横浜シティ・フィルハーモニックによる演奏光景
横浜シティ・フィルハーモニックによる演奏光景

 平成18年(2006)2月19日、はまぎん産業文化振興財団と当館とが主催する「講演&コンサート・西洋への扉をひらく」が、みなとみらいの「はまぎんホール・ヴィアマーレ」で開催された。はまぎん財団と当館とが共同主催する文化事業は、今回が2回目である。

  第1部講演「横浜開港ことはじめ」は、当館調査研究員斎藤多喜夫によって、資料画像をスクリーンに映しながらすすめられた。ペリーが来航して初めて日本人が触れた西洋音楽・洋服・写真・蒸気車・電信機・パン・食肉などの西洋の文化や文物が、その後どのように日本に普及してゆくのか。開港後の横浜は西洋の窓口となってさまざまな「ことはじめ」を生んだ。

  ペリーが幕府に献上した電信機や小型の蒸気車は、横浜での条約交渉の際にお披露目された。遠く離れた場所に信号が届く。煙を吐いてクルマが自走する。みたこともないみやげ物に幕府の役人は目を見張った。そののち電信機は、明治元年(1868)12月25日、横浜裁判所内の伝信機役所が京浜間の公衆電報の受付を開始して普及がはじまった。蒸気車は明治5年に横浜〜新橋間の鉄道開通をもって日本人に親しみのある交通手段となってゆく。

  西洋音楽もペリー艦隊が運んできた文化である。明治2年10月横浜北方の妙香寺で薩摩藩軍楽隊がイギリス陸軍フェントンから軍楽の伝習を受けたことが西洋音楽導入の端緒となった。しかし日本では軍隊と学校の場を除いて、庶民に西洋音楽はなかなか普及しなかった。洋服も同じである。日本人は選択的に西洋文化を吸収したのである。

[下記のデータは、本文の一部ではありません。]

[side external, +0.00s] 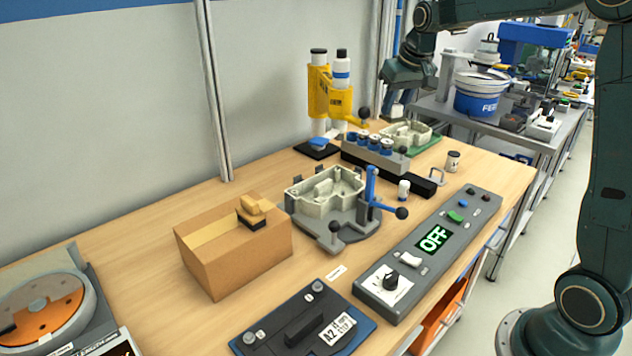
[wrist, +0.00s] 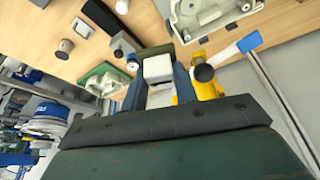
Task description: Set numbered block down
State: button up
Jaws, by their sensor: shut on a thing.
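My gripper (side external: 397,101) is at the back right of the workbench, high beside the yellow stand. It is shut on a pale block (side external: 397,111), which hangs just below it. In the wrist view the pale block (wrist: 158,70) sits between the fingers of my gripper (wrist: 160,88). No number can be read on the block. Its underside is hidden, and how far it is above the surface is hard to tell.
The yellow stand (side external: 318,95) with two bottles is left of my gripper. Below are a rack of blue-capped vials (side external: 374,146) and a pale casting on a green base (side external: 408,133). A fixture (side external: 330,190), cardboard box (side external: 235,262) and control panel (side external: 450,238) stand nearer. Bare wood shows at left.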

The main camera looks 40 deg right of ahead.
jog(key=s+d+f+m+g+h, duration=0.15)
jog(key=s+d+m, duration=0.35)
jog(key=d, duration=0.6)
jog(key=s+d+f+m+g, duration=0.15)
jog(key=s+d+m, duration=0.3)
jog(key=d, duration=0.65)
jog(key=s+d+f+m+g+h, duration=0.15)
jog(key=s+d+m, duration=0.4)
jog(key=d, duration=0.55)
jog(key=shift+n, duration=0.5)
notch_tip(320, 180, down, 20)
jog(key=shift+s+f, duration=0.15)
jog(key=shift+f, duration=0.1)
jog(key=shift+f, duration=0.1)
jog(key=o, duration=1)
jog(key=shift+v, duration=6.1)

  第2部、コンサート「黒船がはこんだメロディー〜ペリー来航と音楽〜」は、日本に来航したペリー艦隊が奏でた音楽を、オーケストラで再現する企画である。演奏は横浜シティ・フィルハーモニック、指揮は石井誠一氏がつとめた。横浜開港資料館が所蔵するペリー来航関係資料をスクリーンに映写し、平野が解説を交えながら演奏をすすめた。

  海軍の軍艦には軍楽隊が乗船している。嘉永6年(1853)6月9日、ペリーが久里浜に上陸したとき、演奏されたのは、「愛国歌」のひとつである「ヘイル・コロンビア」や「アルプス一万尺」のメロディーで知られる「ヤンキー・ドゥードゥル」であった。翌年に日米和親条約交渉で横浜に上陸した時は、今日米国国歌となっている「星条旗」や「ヘイル・コロンビア」が奏でられている。

  幕府側の役人との交歓の場では、当時の流行作曲家S・C・フォスター(1826〜64)の「主人は冷たい土の中」や「アンクル・ネッド」が歌われた。ペリー艦隊はその後日本でもよく知られることになるメロディーを運んできていたのである。

  第2部の企画については、放送大学笠原潔氏の研究『黒船来航と音楽』(2001年刊)によるところが大きかったばかりか、笠原氏は収集した楽譜や音源を参考資料として提供してくださった。深くお礼を申し上げる。

  第2部の終わりにあたって笠原氏にコメントを求めた。笠原氏は、現在幕末〜明治初期に山手に駐屯していた英仏軍が奏でたメロディーを研究中であり、英仏駐屯軍の音楽も今日と同じような企画で再現できたら楽しいと思いませんか?と問いかけられた。これに、会場の皆さんは大きな拍手で応えていた。

  ボランティアで演奏を引き受けてくださった横浜シティ・フィルハーモニックの皆さん、そして単純な旋律譜をオーケストラ譜に編曲し、指揮をされた団長の石井誠一氏にもお礼を申し上げる。資料館は紙の上に記された情報を扱うが、人間は五感で物事を受け止める。聴覚にうったえる歴史企画は、これまであまり取り組んだことがなかった。横浜開港資料館にとっても、今回の企画は新しい一歩となった。